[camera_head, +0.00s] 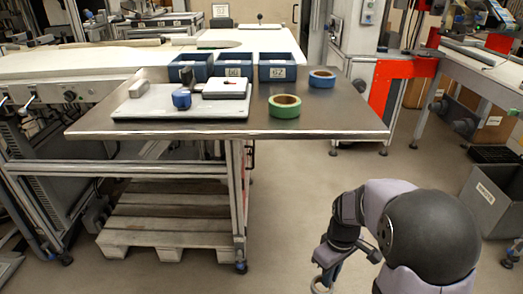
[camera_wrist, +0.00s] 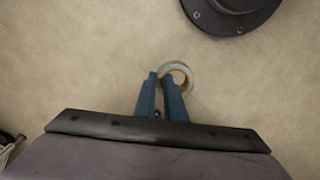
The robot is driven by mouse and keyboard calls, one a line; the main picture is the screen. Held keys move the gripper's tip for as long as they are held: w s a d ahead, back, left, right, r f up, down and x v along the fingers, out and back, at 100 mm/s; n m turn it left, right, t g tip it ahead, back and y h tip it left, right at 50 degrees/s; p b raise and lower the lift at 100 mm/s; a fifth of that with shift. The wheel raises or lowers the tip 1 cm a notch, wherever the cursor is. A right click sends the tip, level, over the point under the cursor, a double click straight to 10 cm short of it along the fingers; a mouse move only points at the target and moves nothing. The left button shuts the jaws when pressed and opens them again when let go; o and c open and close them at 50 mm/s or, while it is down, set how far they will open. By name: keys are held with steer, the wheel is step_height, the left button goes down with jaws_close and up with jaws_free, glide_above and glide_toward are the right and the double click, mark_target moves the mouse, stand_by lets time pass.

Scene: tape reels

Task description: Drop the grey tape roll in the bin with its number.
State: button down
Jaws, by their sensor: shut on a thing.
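My gripper (camera_wrist: 159,77) is shut on the wall of the grey tape roll (camera_wrist: 187,70), a pale grey ring with a tan core. The roll shows beyond the fingertips in the wrist view. In the head view the roll (camera_head: 320,286) hangs low at the bottom edge, away from the table. Three blue bins stand in a row at the table's back: left (camera_head: 182,72), middle (camera_head: 219,70) and right (camera_head: 277,59). The right label seems to read 62; the middle label is unclear. The left bin's label is hidden. No number is readable on the roll.
On the table (camera_head: 335,118) lie a green tape roll (camera_head: 285,111) and a blue tape roll (camera_head: 322,83). A white board (camera_head: 150,106) carries a device with a blue part (camera_head: 181,99) and a white box (camera_head: 225,90). A grey crate (camera_head: 488,205) stands at far right.

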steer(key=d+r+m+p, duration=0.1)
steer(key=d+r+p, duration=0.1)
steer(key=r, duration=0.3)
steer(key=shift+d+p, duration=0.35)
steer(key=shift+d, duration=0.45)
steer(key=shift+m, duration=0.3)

# WHAT THE TASK ASKS:
Pictures are excluded; copy all other data exactly as shown.

# RESULT OF THIS EXERCISE:
[camera_head, +0.00s] 
[camera_wrist, +0.00s] 
The robot is driven by mouse and keyboard calls, one a line; the main picture is the screen. Held keys move the gripper's tip for as long as they are held: w s a d ahead, back, left, right, r f up, down and x v along the fingers, out and back, at 100 mm/s; n m turn it left, right, t g tip it ahead, back and y h tip it left, right at 50 degrees/s; p b raise and lower the lift at 100 mm/s; a fifth of that with shift. The wheel raises or lowers the tip 1 cm a notch, wherever the cursor is. A right click sends the tip, level, over the point under the cursor, a double click straight to 10 cm short of it along the fingers; a mouse move only points at the target and moves nothing. The left button shuts the jaws when pressed and opens them again when let go; o and c open and close them at 50 mm/s or, while it is down, set how far they will open. By name: keys are held with steer, the wheel is step_height, the left button goes down with jaws_close and up with jaws_free, glide_above and glide_toward are the right and the double click, mark_target moves the mouse, stand_by lets time pass.

Scene: tape reels

Task description: Drop the grey tape roll in the bin with its number.
State: button down
Jaws, by their sensor: shut on a thing.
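My gripper (camera_wrist: 159,77) is shut on the wall of the grey tape roll (camera_wrist: 187,70), a pale grey ring with a tan core. The roll shows beyond the fingertips in the wrist view. In the head view the roll (camera_head: 320,286) hangs low at the bottom edge, away from the table. Three blue bins stand in a row at the table's back: left (camera_head: 182,72), middle (camera_head: 219,70) and right (camera_head: 277,59). The right label seems to read 62; the middle label is unclear. The left bin's label is hidden. No number is readable on the roll.
On the table (camera_head: 335,118) lie a green tape roll (camera_head: 285,111) and a blue tape roll (camera_head: 322,83). A white board (camera_head: 150,106) carries a device with a blue part (camera_head: 181,99) and a white box (camera_head: 225,90). A grey crate (camera_head: 488,205) stands at far right.

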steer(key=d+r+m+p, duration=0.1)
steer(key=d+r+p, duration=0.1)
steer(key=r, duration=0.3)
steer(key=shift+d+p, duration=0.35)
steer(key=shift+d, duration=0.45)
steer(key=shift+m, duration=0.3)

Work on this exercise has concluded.